As I am building debian packages of recent kernels, I have to build the same thing over and over again – pretty much three times to be exact. Once for ‘vanilla’, second time for virtual machines and third time for gameservers using the gentoo patchset.
If you check back on my post about ccache on gentoo you might remember that a cache is only good for if you build the same thing over and over again as we do in this case compared to a regular gentoo system. Implementation itself was pretty cheap as I just had to add CC=”ccache gcc” to my make command. To give you some numbers on how this works, here are the stats with a cold cache after a build time of about an hour:
cache hit (direct) 0 cache hit (preprocessed) 0 cache miss 15556 cache hit rate 0.00 % called for link 29 called for preprocessing 2857 unsupported code directive 4 no input file 682 cleanups performed 0 files in cache 46654 cache size 7.2 GB max cache size 10.0 GB
As you see – no cache hits.
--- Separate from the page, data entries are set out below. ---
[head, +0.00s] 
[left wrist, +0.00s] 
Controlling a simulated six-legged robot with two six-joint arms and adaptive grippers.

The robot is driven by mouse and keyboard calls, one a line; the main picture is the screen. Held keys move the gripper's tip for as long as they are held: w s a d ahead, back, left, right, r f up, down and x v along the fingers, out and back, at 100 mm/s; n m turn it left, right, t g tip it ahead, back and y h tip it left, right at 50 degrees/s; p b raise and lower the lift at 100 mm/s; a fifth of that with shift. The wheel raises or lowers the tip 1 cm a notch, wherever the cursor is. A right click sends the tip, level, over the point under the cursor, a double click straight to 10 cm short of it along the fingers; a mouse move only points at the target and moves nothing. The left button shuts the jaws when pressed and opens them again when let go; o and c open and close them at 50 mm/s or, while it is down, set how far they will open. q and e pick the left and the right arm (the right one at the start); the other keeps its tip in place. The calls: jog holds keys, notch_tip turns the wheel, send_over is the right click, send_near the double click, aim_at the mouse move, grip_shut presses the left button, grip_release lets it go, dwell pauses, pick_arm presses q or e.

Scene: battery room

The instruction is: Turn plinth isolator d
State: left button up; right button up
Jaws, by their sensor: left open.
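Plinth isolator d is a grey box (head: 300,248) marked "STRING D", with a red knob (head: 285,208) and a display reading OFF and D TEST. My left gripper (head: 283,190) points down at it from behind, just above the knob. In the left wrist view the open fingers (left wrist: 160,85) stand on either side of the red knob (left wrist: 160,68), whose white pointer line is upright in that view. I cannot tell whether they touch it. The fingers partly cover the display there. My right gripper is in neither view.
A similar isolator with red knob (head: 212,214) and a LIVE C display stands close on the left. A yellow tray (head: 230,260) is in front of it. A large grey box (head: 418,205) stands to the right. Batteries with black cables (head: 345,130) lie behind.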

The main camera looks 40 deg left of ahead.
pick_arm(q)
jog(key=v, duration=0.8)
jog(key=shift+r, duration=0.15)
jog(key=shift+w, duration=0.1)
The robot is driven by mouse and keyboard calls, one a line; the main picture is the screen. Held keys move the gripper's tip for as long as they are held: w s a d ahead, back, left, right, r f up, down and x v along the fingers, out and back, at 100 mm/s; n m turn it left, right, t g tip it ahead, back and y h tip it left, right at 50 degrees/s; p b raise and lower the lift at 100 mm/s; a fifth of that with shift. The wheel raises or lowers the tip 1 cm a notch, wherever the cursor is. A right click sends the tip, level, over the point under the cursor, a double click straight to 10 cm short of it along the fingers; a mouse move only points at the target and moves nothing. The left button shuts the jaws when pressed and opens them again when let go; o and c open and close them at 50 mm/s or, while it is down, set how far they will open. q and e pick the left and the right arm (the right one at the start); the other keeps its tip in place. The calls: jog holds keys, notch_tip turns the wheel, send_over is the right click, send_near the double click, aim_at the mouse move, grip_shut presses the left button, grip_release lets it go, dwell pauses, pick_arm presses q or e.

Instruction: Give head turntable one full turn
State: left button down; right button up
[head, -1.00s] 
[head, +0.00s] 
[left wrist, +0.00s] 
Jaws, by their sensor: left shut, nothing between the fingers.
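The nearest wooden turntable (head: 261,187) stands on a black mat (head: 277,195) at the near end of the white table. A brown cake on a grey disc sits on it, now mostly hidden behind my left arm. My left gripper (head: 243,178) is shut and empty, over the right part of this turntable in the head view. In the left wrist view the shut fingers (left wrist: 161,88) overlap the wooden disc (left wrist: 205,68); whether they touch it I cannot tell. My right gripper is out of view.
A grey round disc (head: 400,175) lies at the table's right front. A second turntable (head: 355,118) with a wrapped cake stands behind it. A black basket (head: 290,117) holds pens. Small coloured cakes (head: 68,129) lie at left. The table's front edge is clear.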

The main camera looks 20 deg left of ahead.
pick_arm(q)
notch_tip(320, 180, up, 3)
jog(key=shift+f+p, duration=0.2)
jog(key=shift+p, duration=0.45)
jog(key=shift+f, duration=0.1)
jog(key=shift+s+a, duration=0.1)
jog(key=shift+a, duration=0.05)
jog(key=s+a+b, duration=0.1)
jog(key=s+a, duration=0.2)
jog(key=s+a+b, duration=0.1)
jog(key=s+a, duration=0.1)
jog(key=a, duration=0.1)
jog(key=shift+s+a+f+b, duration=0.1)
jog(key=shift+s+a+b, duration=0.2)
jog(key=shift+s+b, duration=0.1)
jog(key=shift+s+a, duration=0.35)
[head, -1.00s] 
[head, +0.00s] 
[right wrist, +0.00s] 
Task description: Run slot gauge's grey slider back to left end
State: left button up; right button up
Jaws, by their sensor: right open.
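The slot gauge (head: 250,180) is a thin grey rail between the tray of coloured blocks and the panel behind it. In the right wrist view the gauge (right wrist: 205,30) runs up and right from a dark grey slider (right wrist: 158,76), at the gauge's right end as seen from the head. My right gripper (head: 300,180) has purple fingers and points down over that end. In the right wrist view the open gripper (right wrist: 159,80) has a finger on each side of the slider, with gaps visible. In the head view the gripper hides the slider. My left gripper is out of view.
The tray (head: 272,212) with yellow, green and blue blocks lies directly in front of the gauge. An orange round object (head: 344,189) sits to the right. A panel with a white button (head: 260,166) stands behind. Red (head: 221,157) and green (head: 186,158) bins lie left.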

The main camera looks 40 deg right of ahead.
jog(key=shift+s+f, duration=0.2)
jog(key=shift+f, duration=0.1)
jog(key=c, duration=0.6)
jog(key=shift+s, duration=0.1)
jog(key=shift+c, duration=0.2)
After building a second kernel, you can see ccache shaving off some compile time:
cache hit (direct) 34 cache hit (preprocessed) 774 cache miss 7318 cache hit rate 9.94 % called for link 28 called for preprocessing 1964 unsupported code directive 4 no input file 682 cleanups performed 17 files in cache 53763 cache size 8.8 GB max cache size 10.0 GB
The next big thing to get things going faster would be using distcc by extending our CC variable to CC=’ccache distcc gcc’ although I would consider this unpractical due to the toolchain having to be the exact same version on the machines involved plus some advanced networking which goes beyond of what I have at my disposal.